WHAT TO DO:
Copy every line, leaving nothing out and adding nothing.
Begin MATERIAL PROVIDED
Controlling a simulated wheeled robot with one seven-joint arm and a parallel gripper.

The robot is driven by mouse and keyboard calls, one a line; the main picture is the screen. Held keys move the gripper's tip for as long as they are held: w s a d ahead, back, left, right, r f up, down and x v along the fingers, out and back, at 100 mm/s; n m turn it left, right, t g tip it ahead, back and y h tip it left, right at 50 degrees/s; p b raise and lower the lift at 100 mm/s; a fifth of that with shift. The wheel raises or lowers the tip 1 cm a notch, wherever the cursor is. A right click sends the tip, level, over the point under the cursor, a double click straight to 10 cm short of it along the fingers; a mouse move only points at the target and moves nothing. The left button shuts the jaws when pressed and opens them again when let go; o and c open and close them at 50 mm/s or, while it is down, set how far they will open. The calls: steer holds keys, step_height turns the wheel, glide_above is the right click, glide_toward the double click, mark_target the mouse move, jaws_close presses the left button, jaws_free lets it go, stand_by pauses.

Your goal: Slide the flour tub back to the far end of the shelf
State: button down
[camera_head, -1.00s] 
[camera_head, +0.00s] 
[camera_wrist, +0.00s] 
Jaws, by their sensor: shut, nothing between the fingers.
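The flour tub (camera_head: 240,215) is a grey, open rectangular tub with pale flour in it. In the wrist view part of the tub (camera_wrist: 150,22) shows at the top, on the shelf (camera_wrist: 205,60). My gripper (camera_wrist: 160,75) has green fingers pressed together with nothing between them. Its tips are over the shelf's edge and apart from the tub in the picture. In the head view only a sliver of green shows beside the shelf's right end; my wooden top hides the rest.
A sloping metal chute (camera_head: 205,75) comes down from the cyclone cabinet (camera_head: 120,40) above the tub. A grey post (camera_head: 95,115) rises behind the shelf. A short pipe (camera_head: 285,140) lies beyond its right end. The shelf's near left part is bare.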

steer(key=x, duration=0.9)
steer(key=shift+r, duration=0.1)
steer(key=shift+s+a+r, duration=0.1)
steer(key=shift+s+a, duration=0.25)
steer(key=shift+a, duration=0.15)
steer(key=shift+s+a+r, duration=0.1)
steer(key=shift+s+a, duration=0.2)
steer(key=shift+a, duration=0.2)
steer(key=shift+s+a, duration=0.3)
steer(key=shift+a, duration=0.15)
End MATERIAL PROVIDED
RESULT OF THE TASK:
Controlling a simulated wheeled robot with one seven-joint arm and a parallel gripper.

The robot is driven by mouse and keyboard calls, one a line; the main picture is the screen. Held keys move the gripper's tip for as long as they are held: w s a d ahead, back, left, right, r f up, down and x v along the fingers, out and back, at 100 mm/s; n m turn it left, right, t g tip it ahead, back and y h tip it left, right at 50 degrees/s; p b raise and lower the lift at 100 mm/s; a fifth of that with shift. The wheel raises or lowers the tip 1 cm a notch, wherever the cursor is. A right click sends the tip, level, over the point under the cursor, a double click straight to 10 cm short of it along the fingers; a mouse move only points at the target and moves nothing. The left button shuts the jaws when pressed and opens them again when let go; o and c open and close them at 50 mm/s or, while it is down, set how far they will open. The calls: steer holds keys, step_height turns the wheel, glide_above is the right click, glide_toward the double click, mark_target the mouse move, jaws_close presses the left button, jaws_free lets it go, stand_by pauses.

Your goal: Slide the flour tub back to the far end of the shelf
State: button down
[camera_head, -1.00s] 
[camera_head, +0.00s] 
[camera_wrist, +0.00s] 
Jaws, by their sensor: shut, nothing between the fingers.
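The flour tub (camera_head: 240,215) is a grey, open rectangular tub with pale flour in it. In the wrist view part of the tub (camera_wrist: 150,22) shows at the top, on the shelf (camera_wrist: 205,60). My gripper (camera_wrist: 160,75) has green fingers pressed together with nothing between them. Its tips are over the shelf's edge and apart from the tub in the picture. In the head view only a sliver of green shows beside the shelf's right end; my wooden top hides the rest.
A sloping metal chute (camera_head: 205,75) comes down from the cyclone cabinet (camera_head: 120,40) above the tub. A grey post (camera_head: 95,115) rises behind the shelf. A short pipe (camera_head: 285,140) lies beyond its right end. The shelf's near left part is bare.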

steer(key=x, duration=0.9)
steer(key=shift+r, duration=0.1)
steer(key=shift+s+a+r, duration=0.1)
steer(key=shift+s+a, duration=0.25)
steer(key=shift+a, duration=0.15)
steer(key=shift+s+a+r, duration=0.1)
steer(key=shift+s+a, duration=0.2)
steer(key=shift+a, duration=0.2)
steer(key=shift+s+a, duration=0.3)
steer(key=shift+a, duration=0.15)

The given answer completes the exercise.